5.4 To improve confidence that waste exports are being conducted in a responsible manner, ESA would recommend the implementation of the following additional control measures:
a) All exporters should report on the quality and quantity, of packaging waste received. This reporting should ideally be against the requirements of recognised industry / formal standards. The requirements should be no less stringent than those that exist in the UK, i.e., if a particular country permits a lower standard of quality, then the UK standard would apply. Any material not meeting the UK standard would not be permitted to be exported. Where the quality standards of the receiving country were higher than the UK then these higher standards would have to be attained.
b) Recognised standards are generally not in place for plastics. Where no standards exist, ESA believe that UK regulators should work with the industry to agree a set of quality requirements against which the exporters would be obligated to report against. ESA is working with its members and the industry towards a plastic recyclate standard for responsible exports.
c) Exporters should be required to provide robust evidence that exported waste has been received and processed by an overseas reprocessor.

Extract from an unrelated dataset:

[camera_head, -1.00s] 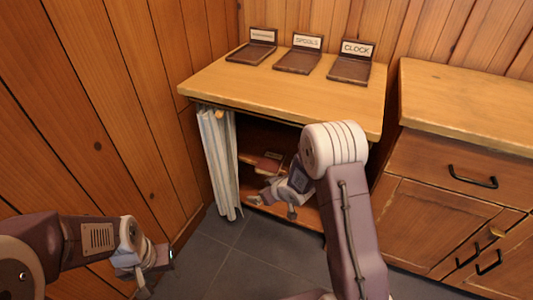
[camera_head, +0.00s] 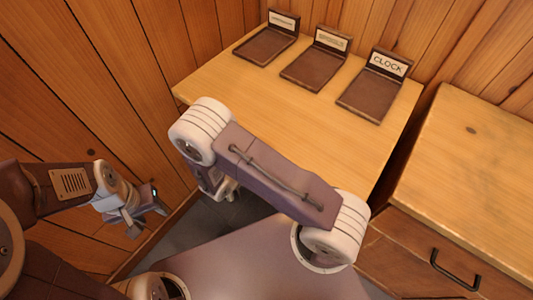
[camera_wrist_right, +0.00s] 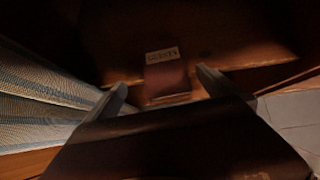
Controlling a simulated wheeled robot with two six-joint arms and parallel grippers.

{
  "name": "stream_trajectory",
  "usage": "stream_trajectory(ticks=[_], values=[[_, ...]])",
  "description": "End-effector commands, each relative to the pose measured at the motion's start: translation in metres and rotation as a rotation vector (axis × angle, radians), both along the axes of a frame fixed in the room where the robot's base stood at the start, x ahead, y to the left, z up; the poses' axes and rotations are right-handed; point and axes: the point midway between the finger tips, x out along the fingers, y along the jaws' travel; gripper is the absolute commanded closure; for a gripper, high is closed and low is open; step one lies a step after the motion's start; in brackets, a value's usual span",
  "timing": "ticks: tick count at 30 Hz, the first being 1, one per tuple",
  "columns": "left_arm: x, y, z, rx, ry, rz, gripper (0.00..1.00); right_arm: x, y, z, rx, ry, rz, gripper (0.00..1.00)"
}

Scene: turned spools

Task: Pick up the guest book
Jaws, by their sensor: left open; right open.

Although it is already a requirement of the WSR for the overseas reprocessor to complete and return a copy of an Annex VII form to indicate the waste has been reprocessed, this is rarely the case.
d) Regulators should undertake more inspections of overseas recycling sites (either directly or by using technically competent approved 3rd party inspection bodies) to ensure they are operating to the required broadly equivalent standards.
e) In the medium-term, the UK should ban the export of unprocessed plastics with a suitable lead-in time to enable domestic infrastructure to be developed.